Car, comprenez-vous bien, le torrent de régulations ultra-néo-libérales de l’Union Européenne ne doit pas se tarir ni même diminuer même lorsque le reste du monde traverse la pire crise financière et économique que l’humanité ait connue : la marche vers un progrès cadencé, proprement planifié et organisé de main de maître ne peut être interrompue pour de basses contingences. Et si cette marche inclut des règlements pointus sur les sifflets, les ballons et les cotillons, eh bien qu’il en soit ainsi !
Pas un instant il ne sera laissé la possibilité aux armées de bureaucrates et d’institutionnels polis de réfléchir deux ou trois minutes aux longues productions légales dont ils nous gratifient. Personne n’osera sans doute faire la remarque qu’avant ces nouvelles régulations, les enfants gonflaient des ballons, sifflaient dans des langues de belle-mère, et qu’objectivement, tout se passait bien dans une proportion probablement supérieure à 99.99% …
On pourrait croire que ce dérapage d’une technocratie complètement barrée est rarissime.
Il n’en est rien : l’agenda réel de tout état, de toute institution administrative étatique, est d’assurer son existence, son avenir et des rentes douillettes pour qui lui prête main forte. Dans cet agenda, manipuler, transformer et plier les esprits souples des enfants est placé haut tant il est vrai qu’une population de moutons un peu bêtes est bien plus facile à gérer qu’une foule d’individus autonomes.

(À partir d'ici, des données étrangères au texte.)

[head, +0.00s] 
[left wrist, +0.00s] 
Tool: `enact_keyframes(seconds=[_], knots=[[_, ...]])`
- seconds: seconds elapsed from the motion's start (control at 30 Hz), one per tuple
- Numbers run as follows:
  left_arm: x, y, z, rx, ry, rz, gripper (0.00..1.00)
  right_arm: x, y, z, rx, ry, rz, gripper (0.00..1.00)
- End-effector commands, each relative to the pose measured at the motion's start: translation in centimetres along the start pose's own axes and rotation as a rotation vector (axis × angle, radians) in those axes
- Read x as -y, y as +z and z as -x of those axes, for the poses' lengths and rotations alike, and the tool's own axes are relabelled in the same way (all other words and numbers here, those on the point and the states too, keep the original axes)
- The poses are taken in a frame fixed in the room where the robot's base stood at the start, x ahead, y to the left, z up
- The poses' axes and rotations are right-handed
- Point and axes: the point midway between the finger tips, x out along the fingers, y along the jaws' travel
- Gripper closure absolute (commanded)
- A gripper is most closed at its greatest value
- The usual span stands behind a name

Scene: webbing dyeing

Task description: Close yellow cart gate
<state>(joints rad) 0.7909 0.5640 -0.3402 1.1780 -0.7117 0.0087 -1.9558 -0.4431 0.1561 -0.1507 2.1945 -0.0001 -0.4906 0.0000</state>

À ce sujet, l’animal de ferme peut bien se réjouir de la gratuité de la nourriture qu’on lui donne à manger ; il n’en reste pas moins que lorsqu’on ne paye rien pour un service, c’est qu’on n’est pas le client, mais bien l’objet de convoitise, voire le produit qu’on va vendre plus tard. On ne s’étonnera donc pas de la gratuité de l’Education Nationale, par exemple.
Et dans cette optique, on comprend dès lors beaucoup mieux le soin apporté à conserver les enfants aussi loin que possible de toute évaluation personnelle du danger, évaluation et danger qui font naturellement prendre conscience de ses forces et de ses faiblesses, et aident à acquérir cette terrible autonomie turbo-libérale qui mènera ensuite la personne à se passer des services étatiques au moins ambigus si ce n’est carrément douteux. L’enfant, cocooné par l’état-maman jusqu’au point de non retour, évoluera gracieusement en mollasson chétif et manipulable, adulescent couinard infoutu de se sortir les pieds du sabot unique dans lequel on l’aura fourré pendant de nombreuses années, et qui votera bien proprement dans sa petite caisse quand on lui demandera de le faire.
En attendant, que ce soit l’Union Européenne ou chacun des états membres qui a compris où était son intérêt, l’enfant ressemble de plus en plus au petit bourgeon de citoyen choyé par le jardinier social-démocrate dans une grande serre hors-sol en environnement calibré et contrôlé.
Et comme toute plante de culture, il sera un jour étiqueté : pour le moment, on en parle doucement, mais soyez sûrs qu’une telle mesure verra le jour.
Décidément, tout cet ultra-néo-libéralisme, ça laisse pantois.